• EXERCISE DATA:
----
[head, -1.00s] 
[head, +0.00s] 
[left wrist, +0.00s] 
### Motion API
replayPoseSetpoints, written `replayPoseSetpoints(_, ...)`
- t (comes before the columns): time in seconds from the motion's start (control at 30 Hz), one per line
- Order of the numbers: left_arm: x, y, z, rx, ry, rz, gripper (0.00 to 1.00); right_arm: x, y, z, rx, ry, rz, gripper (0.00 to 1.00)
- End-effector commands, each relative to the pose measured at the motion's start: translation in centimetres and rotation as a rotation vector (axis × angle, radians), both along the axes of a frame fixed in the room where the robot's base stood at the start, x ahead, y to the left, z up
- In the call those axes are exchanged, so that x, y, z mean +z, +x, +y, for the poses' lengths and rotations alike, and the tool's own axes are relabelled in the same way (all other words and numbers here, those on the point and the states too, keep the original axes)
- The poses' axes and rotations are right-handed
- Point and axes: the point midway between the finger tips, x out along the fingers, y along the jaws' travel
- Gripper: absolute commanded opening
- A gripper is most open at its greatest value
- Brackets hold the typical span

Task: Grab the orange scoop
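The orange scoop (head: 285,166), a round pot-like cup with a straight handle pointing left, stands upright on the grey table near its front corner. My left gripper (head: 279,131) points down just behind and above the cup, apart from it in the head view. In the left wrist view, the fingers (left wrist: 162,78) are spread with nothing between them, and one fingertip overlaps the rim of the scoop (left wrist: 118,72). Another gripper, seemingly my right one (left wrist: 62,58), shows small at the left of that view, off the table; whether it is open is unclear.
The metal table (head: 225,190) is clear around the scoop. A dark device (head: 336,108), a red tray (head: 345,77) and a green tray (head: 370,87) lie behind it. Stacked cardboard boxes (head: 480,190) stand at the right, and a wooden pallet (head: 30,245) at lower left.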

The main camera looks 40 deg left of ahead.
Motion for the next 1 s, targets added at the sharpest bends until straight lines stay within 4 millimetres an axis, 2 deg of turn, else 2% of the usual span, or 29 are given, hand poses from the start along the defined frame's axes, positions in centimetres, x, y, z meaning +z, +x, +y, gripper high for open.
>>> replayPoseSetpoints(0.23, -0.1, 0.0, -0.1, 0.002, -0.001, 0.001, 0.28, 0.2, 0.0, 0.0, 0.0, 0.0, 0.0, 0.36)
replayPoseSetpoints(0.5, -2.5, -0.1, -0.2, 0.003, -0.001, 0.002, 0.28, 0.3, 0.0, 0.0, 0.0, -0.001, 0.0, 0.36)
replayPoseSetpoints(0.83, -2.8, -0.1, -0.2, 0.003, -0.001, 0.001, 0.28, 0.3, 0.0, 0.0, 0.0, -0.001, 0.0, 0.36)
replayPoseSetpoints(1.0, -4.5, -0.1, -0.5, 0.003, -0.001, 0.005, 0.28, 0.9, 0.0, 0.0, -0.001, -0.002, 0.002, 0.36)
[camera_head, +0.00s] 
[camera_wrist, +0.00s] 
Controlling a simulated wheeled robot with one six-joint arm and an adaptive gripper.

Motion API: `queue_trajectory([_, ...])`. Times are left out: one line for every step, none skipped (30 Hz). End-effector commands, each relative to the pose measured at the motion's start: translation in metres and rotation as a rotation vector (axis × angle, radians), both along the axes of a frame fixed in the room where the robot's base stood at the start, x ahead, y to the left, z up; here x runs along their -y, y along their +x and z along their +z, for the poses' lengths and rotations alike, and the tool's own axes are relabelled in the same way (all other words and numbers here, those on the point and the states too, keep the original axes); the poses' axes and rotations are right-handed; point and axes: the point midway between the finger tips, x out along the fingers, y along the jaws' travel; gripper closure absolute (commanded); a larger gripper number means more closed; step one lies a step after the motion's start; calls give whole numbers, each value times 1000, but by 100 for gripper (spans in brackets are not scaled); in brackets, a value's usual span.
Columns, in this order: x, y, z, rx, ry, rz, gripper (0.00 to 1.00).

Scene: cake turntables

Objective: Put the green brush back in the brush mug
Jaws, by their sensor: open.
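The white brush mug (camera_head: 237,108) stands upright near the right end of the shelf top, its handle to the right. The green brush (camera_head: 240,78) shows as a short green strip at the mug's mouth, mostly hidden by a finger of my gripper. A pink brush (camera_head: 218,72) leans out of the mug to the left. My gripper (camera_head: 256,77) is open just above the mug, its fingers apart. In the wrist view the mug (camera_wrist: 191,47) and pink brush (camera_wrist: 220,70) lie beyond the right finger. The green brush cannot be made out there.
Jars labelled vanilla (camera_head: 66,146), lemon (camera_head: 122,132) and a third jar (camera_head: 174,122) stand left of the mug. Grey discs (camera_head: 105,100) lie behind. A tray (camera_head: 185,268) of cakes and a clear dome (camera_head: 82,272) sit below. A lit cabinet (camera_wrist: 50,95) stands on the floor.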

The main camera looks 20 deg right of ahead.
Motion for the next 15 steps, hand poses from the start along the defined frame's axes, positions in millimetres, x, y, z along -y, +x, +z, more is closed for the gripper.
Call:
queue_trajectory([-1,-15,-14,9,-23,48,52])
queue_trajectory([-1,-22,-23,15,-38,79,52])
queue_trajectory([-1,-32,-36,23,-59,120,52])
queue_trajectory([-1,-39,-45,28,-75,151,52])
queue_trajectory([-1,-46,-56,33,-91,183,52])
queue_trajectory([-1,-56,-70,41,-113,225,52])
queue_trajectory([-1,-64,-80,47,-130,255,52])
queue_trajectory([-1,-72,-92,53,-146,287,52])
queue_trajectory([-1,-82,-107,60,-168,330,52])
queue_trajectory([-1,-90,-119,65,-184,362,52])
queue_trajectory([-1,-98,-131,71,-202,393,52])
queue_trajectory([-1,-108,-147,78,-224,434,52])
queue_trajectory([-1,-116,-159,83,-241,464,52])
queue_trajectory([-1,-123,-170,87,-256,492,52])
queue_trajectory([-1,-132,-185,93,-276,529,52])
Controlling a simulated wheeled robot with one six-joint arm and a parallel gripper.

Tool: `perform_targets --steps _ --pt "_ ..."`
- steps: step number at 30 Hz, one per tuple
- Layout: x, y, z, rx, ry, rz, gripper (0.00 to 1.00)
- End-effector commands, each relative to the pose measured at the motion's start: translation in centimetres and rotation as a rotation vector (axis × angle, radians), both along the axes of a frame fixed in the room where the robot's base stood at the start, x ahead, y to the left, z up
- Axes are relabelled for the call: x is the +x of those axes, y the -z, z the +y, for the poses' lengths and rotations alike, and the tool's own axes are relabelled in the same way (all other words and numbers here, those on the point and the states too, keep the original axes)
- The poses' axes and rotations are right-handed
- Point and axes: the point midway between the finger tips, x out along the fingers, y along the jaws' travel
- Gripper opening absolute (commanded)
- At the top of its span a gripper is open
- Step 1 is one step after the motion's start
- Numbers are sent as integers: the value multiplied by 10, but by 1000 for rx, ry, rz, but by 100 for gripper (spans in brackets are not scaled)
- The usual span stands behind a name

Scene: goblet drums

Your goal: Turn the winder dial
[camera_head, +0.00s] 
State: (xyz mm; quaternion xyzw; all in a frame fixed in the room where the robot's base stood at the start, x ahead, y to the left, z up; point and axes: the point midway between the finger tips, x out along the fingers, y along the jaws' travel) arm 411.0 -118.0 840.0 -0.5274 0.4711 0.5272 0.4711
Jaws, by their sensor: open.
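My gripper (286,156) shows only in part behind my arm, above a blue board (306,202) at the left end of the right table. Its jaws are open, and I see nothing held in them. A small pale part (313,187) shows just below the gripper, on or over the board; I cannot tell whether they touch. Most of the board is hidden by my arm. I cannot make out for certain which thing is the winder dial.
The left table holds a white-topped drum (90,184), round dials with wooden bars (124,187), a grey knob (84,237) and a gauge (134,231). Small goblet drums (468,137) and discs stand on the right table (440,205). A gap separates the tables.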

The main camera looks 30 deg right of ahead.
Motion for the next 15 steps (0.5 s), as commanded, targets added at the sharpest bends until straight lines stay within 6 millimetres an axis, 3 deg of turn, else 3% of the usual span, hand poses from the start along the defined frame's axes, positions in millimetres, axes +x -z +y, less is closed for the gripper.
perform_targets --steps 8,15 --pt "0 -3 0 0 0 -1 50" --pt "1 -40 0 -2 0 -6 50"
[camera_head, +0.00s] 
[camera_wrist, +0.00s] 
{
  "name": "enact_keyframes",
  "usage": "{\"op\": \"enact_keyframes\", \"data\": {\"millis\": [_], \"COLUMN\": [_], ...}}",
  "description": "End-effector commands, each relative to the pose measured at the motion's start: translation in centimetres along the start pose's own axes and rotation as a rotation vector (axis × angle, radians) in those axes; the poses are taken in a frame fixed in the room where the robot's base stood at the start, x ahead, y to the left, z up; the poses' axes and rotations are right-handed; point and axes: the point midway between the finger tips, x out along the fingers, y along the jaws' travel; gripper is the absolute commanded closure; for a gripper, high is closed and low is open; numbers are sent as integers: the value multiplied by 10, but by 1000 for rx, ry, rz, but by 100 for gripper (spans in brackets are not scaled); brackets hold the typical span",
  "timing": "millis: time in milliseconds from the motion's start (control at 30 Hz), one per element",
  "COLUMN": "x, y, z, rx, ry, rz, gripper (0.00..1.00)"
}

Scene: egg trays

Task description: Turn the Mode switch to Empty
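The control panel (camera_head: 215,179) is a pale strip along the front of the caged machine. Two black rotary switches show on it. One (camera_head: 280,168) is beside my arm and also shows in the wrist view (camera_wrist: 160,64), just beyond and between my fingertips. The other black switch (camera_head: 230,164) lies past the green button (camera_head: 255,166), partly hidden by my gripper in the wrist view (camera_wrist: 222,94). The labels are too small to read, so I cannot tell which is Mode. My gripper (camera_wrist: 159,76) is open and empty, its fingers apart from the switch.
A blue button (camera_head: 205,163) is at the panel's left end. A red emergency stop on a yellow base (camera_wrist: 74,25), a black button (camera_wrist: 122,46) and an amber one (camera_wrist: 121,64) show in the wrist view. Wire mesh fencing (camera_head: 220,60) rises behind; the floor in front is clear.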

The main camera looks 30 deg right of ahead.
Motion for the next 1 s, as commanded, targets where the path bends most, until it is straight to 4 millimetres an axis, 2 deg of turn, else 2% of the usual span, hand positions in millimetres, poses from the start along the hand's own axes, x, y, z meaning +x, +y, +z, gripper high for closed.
----
• PROMPT: Please retype, exactly as written, every line from the line containing "time in milliseconds" through the last line of the records above, including both of those lines, and nothing else.

• SOLUTION TO THE PROBLEM:
  "timing": "millis: time in milliseconds from the motion's start (control at 30 Hz), one per element",
  "COLUMN": "x, y, z, rx, ry, rz, gripper (0.00..1.00)"
}

Scene: egg trays

Task description: Turn the Mode switch to Empty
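The control panel (camera_head: 215,179) is a pale strip along the front of the caged machine. Two black rotary switches show on it. One (camera_head: 280,168) is beside my arm and also shows in the wrist view (camera_wrist: 160,64), just beyond and between my fingertips. The other black switch (camera_head: 230,164) lies past the green button (camera_head: 255,166), partly hidden by my gripper in the wrist view (camera_wrist: 222,94). The labels are too small to read, so I cannot tell which is Mode. My gripper (camera_wrist: 159,76) is open and empty, its fingers apart from the switch.
A blue button (camera_head: 205,163) is at the panel's left end. A red emergency stop on a yellow base (camera_wrist: 74,25), a black button (camera_wrist: 122,46) and an amber one (camera_wrist: 121,64) show in the wrist view. Wire mesh fencing (camera_head: 220,60) rises behind; the floor in front is clear.

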The main camera looks 30 deg right of ahead.
Motion for the next 1 s, as commanded, targets where the path bends most, until it is straight to 4 millimetres an axis, 2 deg of turn, else 2% of the usual span, hand positions in millimetres, poses from the start along the hand's own axes, x, y, z meaning +x, +y, +z, gripper high for closed.

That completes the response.